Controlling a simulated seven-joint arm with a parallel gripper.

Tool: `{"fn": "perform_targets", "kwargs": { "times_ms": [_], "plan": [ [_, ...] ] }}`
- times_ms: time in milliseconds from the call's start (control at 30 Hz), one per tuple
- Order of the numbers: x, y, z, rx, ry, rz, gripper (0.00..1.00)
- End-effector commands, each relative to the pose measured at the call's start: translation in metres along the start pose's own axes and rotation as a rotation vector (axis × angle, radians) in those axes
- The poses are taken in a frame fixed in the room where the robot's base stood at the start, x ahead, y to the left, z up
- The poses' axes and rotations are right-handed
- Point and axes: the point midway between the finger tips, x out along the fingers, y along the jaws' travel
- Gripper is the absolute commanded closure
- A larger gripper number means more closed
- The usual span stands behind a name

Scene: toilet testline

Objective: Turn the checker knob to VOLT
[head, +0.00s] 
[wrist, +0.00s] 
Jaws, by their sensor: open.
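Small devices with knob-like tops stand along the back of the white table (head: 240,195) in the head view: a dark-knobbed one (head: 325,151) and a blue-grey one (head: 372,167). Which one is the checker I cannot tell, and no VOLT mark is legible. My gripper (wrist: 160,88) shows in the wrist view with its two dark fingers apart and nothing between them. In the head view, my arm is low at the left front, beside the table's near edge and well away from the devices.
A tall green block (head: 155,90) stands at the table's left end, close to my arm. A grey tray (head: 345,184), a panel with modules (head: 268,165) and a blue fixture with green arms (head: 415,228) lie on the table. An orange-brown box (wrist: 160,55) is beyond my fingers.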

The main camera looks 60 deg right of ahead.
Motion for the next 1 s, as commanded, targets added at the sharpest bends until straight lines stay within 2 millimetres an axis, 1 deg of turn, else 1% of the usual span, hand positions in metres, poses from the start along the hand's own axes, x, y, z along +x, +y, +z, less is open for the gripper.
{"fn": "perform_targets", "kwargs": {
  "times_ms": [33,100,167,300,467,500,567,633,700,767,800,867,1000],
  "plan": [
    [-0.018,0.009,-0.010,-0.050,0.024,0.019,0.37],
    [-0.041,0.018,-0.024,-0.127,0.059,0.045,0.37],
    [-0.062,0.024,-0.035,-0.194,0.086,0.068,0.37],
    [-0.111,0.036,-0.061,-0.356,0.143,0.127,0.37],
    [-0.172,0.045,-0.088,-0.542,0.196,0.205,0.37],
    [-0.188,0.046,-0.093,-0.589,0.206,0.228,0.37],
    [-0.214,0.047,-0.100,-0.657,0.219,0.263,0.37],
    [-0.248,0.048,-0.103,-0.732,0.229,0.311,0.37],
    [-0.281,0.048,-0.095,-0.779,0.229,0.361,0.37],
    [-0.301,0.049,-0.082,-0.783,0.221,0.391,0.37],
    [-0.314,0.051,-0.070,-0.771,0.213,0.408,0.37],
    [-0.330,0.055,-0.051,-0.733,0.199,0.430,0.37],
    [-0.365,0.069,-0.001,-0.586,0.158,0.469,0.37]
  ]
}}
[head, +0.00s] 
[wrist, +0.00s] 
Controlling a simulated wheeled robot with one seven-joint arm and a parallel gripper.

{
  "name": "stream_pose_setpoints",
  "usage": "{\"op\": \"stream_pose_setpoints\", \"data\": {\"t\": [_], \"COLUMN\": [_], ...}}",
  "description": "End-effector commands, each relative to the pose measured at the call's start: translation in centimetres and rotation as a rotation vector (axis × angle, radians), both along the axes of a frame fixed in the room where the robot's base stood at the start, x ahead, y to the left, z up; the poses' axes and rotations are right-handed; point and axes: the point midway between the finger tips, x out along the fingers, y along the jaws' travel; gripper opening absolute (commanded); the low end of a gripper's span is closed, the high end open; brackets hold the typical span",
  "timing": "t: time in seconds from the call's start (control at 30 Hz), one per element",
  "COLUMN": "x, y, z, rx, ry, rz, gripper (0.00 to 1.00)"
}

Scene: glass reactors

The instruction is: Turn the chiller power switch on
════════
Exercise objective >>
From the entries above, copy every line that holds the word "each".

Answer to this problem >>
- End-effector commands, each relative to the pose measured at the call's start: translation in metres along the start pose's own axes and rotation as a rotation vector (axis × angle, radians) in those axes
  "description": "End-effector commands, each relative to the pose measured at the call's start: translation in centimetres and rotation as a rotation vector (axis × angle, radians), both along the axes of a frame fixed in the room where the robot's base stood at the start, x ahead, y to the left, z up; the poses' axes and rotations are right-handed; point and axes: the point midway between the finger tips, x out along the fingers, y along the jaws' travel; gripper opening absolute (commanded); the low end of a gripper's span is closed, the high end open; brackets hold the typical span",

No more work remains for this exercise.